Except now it is this year, big and loud and bright. Now it is two hits and two RBIs in a game the Cubs needed. They fell behind the Dodgers two games to one and responded by playing their best ball of the year to close L.A. out. They fell behind the Indians in the Series and came back on Wednesday night. Jake Arrieta had a no-hitter into the sixth, the longest anybody had carried a no-hitter that long in the Series since Jerry Koosman of the Mets in 1969. But the Cubs needed to get ahead. They needed to hit. And did. Series even. Game on. All that.
"I'll probably cry at some point today," Kyle Schwarber himself said on Tuesday, before the Series started.
"Been a long road," Schwarber said.
"You live for this moment," he said after Game 2.

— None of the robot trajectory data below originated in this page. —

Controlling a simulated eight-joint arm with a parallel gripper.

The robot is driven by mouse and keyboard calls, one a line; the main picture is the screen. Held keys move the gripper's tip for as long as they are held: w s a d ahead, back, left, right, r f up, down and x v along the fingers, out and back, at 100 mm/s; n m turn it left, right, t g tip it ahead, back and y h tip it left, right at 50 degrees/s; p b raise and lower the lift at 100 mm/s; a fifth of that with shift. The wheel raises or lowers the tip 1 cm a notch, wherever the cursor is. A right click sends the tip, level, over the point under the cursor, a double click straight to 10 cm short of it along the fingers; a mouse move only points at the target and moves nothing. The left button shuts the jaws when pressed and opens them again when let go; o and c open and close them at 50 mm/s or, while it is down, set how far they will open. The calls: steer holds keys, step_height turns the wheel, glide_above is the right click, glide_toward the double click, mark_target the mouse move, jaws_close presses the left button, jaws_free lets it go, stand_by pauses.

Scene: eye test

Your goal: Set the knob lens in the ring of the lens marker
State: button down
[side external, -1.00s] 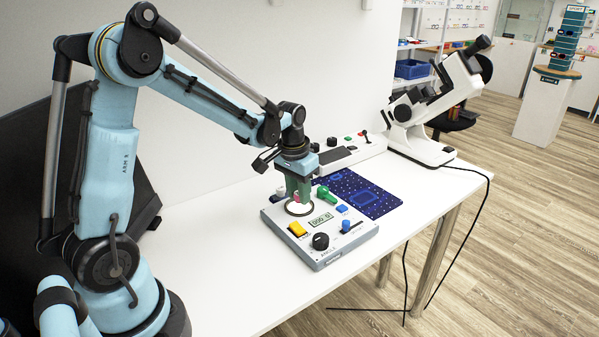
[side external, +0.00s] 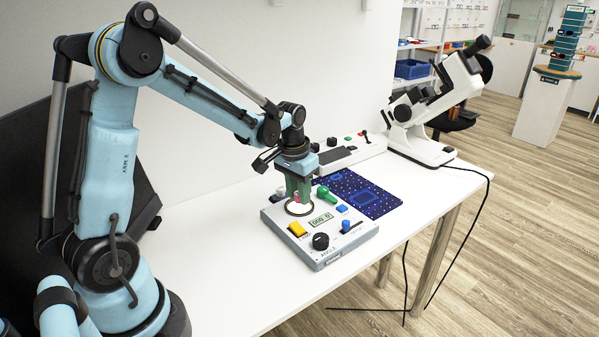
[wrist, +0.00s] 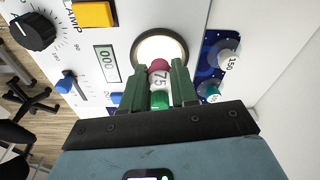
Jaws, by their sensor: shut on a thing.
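My gripper (side external: 299,192) is shut on a small knob piece, which I take to be the knob lens (wrist: 158,76). It has a red end, a white band reading 75 and a green part between my green fingers (wrist: 161,88). The lens marker (side external: 334,252) is a pale box on the table. Its round ring (side external: 289,210) has a dark rim around a bright white disc, also seen in the wrist view (wrist: 160,46). The knob lens is over the ring's edge in both views. I cannot tell whether it touches. No separate lens disc shows.
The lens marker carries a yellow switch (side external: 297,229), a black dial (side external: 320,241) and a blue slider knob (side external: 346,226). White knobs marked 150 (wrist: 229,61) and another number (wrist: 209,91) stand near the blue mat (side external: 372,199). A white instrument (side external: 420,146) stands farther right.

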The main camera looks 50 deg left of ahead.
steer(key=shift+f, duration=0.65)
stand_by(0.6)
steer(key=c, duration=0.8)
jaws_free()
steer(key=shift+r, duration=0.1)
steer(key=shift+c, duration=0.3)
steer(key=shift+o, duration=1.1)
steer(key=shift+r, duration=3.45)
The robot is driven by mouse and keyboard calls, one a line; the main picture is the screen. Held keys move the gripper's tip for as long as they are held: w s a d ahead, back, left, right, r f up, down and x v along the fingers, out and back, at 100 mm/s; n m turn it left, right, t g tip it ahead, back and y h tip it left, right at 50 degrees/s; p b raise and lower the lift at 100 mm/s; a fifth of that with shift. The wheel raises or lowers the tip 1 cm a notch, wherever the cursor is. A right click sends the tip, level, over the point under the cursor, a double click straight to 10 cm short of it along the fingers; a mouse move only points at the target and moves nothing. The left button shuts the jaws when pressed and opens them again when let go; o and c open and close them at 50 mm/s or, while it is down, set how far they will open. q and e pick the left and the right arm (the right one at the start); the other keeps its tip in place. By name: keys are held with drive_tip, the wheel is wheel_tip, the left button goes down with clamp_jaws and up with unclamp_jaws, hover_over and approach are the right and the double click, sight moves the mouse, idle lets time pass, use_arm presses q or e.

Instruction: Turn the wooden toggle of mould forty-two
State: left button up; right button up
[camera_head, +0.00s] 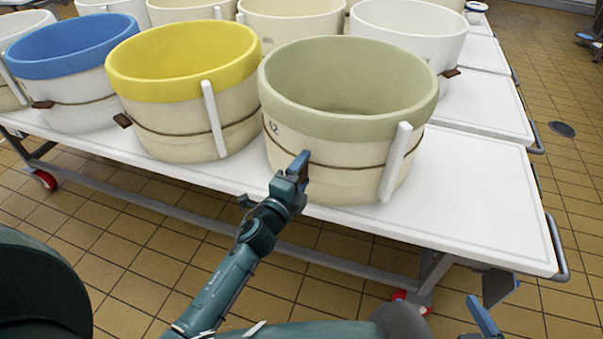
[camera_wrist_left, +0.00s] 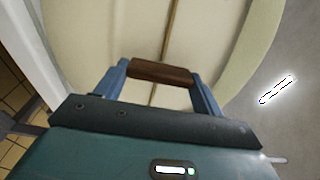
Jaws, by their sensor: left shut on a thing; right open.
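Mould forty-two (camera_head: 345,125) is a cream tub with a sage-green rim, marked 42, at the front right of the white table in the head view. A brown cord runs around it. Its wooden toggle (camera_wrist_left: 162,72) shows on the cord in the left wrist view, lying crosswise between the blue fingers of my left gripper (camera_wrist_left: 162,80). My left gripper is shut on the toggle at the tub's front wall, and in the head view this gripper (camera_head: 299,170) hides the toggle. My right gripper (camera_head: 497,302) is open and empty at the lower right, away from the tub.
A yellow-rimmed tub (camera_head: 185,95) stands close on the left, a blue-rimmed tub (camera_head: 75,75) beyond it. A white tub (camera_head: 412,35) and several others stand behind. The white table (camera_head: 480,215) is clear to the right, with a rail on its edge.

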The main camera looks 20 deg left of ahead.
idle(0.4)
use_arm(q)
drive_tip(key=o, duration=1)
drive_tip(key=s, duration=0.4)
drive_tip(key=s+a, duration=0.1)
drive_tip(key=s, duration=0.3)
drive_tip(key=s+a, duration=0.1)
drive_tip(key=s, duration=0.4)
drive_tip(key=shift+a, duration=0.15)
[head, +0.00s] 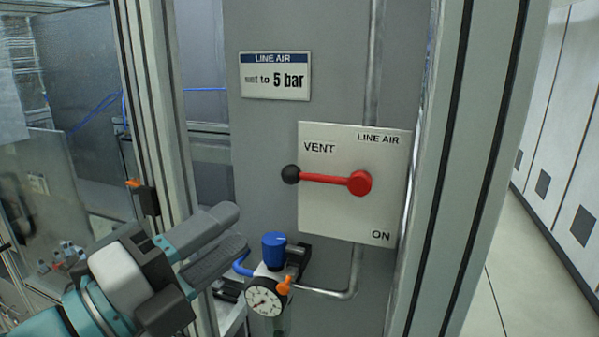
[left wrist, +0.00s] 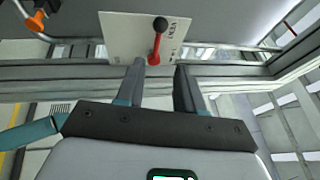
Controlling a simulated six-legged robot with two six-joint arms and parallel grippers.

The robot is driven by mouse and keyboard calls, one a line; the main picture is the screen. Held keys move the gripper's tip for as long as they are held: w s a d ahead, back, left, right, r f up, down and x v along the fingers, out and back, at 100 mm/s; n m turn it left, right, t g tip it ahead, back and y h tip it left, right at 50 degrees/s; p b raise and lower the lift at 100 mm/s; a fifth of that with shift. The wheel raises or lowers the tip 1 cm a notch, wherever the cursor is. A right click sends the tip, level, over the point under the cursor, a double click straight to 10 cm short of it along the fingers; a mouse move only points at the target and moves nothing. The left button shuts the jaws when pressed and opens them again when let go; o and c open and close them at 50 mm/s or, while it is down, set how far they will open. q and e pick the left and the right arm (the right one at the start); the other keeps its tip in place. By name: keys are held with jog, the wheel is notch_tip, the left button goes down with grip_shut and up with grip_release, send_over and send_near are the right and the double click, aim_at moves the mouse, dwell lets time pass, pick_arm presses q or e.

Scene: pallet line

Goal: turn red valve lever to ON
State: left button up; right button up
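The red valve lever (head: 325,179) is on a white panel (head: 330,225) marked VENT at upper left and ON at lower right. It points left from its red hub, roughly level, with its black knob (head: 290,174) at the panel's left edge, below VENT. The lever also shows in the left wrist view (left wrist: 156,42), beyond the fingers. My left gripper (head: 241,228) is open and empty, below and left of the knob, apart from it. In the left wrist view its two fingers (left wrist: 158,78) stand apart with nothing between them. My right gripper is out of view.
A regulator with a blue knob (head: 274,246) and a round gauge (head: 264,302) sits below the panel, close to my left gripper. A "set to 5 bar" sign (head: 275,76) is above. A grey upright post (head: 465,170) stands to the right.

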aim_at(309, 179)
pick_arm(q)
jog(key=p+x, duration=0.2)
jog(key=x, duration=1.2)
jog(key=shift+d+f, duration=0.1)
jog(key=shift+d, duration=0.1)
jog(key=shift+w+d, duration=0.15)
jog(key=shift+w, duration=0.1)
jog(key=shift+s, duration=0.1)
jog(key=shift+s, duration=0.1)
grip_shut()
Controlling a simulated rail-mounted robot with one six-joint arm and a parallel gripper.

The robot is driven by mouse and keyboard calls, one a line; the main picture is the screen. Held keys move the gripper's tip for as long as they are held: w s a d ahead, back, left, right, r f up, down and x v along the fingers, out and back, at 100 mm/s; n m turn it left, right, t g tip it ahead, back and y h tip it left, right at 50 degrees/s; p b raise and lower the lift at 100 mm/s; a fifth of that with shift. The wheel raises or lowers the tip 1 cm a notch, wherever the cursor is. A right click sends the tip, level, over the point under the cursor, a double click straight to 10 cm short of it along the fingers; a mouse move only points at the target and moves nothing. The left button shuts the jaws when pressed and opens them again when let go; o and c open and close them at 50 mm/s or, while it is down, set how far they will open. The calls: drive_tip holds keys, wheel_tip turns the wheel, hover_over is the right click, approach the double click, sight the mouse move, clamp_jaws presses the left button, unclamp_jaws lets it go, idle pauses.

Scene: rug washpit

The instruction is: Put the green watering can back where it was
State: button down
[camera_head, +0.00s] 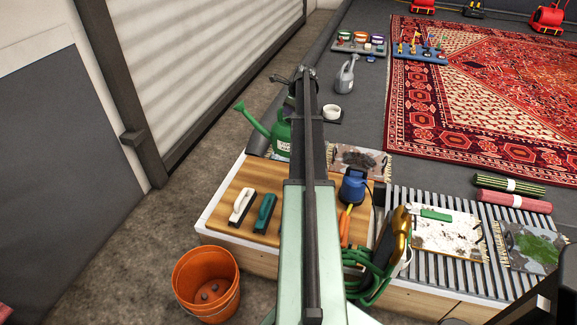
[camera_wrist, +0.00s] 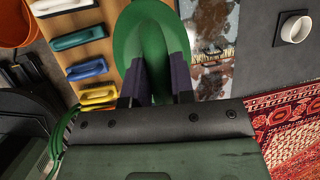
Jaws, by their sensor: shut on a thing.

When he was asked if he might be ready to play the field in Wrigley, he said, "Don't know. We'll take it day by day and see where it takes us."
A lot went on at Progressive Field on Wednesday night, when Cleveland's pitchers, one after another, kept acting as if throwing a strike might somehow make the strike zone explode like a faulty cell phone. You started to worry that it was going to be the Indians pitchers, starting with Trevor Bauer, who would break up Arrieta's no-hitter just by keeping him in the dugout, freezing him more than the weather did, as everybody kept wondering when the rain in the forecast would finally arrive on Ontario Street.
Jason Kipnis finally broke up the no-hitter with a double. The rain held off just long enough. Aroldis Chapman got the last out of the game four hours and four minutes after it had begun at 19:08, Cubs time. But what you would remember best from Game 2 of the World Series was Kyle Schwarber getting his hits and making his Series batting average .429 so far.
He has made it all the way back. Who knows when he started to think he really could do this? Who knows when he thought something that had to seem impossible in April had become possible? Who knows when the kid thought October might actually be within his reach? There's an old line from Rocky Balboa about how the only person who understands a man's dream is himself.
Maybe that is why Kris Bryant said this about Schwarber when it was over on Wednesday night: "They're going to make a movie about him."
Terry Francona said, "I can see why Theo sent a plane for him. I would, too."
A plane to this year. To this moment for Kyle Schwarber. Some ride.